In 1978, 1979 and 1980 in Mardin and many other areas – all known to be extremely conservative – many families became unconditional supporters of the PKK. The women participated in the struggle with great courage. They took on tasks directly and developed into cadres in all areas. During our withdrawal from the country, a considerable group of women friends emerged in our ranks. A situation arose that did not exist in any other organization. The women friends not only joined the PKK, but also left Kurdistan to go with the PKK to other areas of the Middle East – Lebanon and Palestine. As free individuals, they participated in the trainings of the guerrilla.
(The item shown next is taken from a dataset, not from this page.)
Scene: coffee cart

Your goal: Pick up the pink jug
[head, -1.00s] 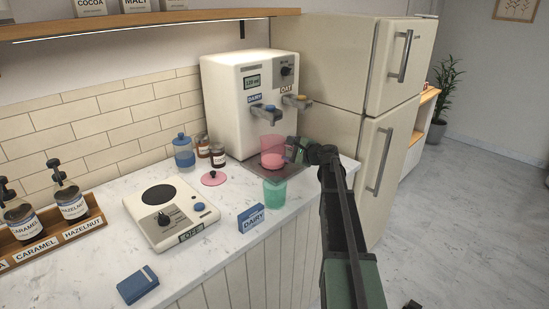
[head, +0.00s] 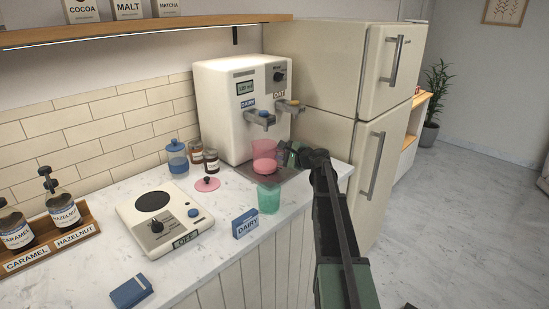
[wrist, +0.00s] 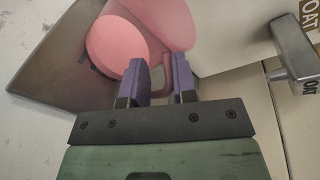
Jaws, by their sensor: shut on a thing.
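The pink jug (head: 265,150) is a translucent vessel with pink contents in its lower part. It is at the milk dispenser's drip tray (head: 248,173), below the spouts; whether its base touches the tray I cannot tell. My gripper (head: 290,155) reaches it from the right. In the wrist view my gripper (wrist: 160,82) has its two purple-padded fingers closed about the jug's handle (wrist: 160,72). The jug's body (wrist: 170,20) lies just beyond the fingertips. The pink lid (head: 207,184) lies apart on the counter, to the left.
The cream dispenser (head: 225,105) stands behind the jug, with dairy and oat spouts above. A green cup (head: 268,199) stands close in front. A blue dairy carton (head: 245,223) and a hot plate (head: 165,217) sit left. The fridge (head: 335,120) is at the right.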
After the first conference, we had formed a group of 70 to 80 people who received training and then headed back to the country. Among them were eight to ten female friends. They all received three months of training. At the end of it, we held a big parade. Abdullah Öcalan also invited many friendly forces and personalities. The friend Cuma brought the Libyan military attaché from Beirut. In addition, Palestinian organizations and many other organizations came. The Libyan military attaché said something very interesting at that time.I will never forget his words: `The Kurds have always initiated new developments in this region. And now they are doing it again. I am deeply impressed by your courage. How did you turn all these women into a part of this struggle and into freedom fighters? There is nothing like it in the entire Middle East. When I go back to Libya, I will propose to President Gaddafi that women be included in the army.`
Later, women actually became soldiers in the Libyan Army. So even then, our party triggered changes not only in Kurdistan but in the whole region. During the return to the country, a few female friends returned to Kurdistan in 1983. Not all at once or in larger groups, but in pairs or threes, female friends came back to the country. They were active in the Behdinan, Xinere, Avaşin and Zap regions and lived in the guerrilla camps there.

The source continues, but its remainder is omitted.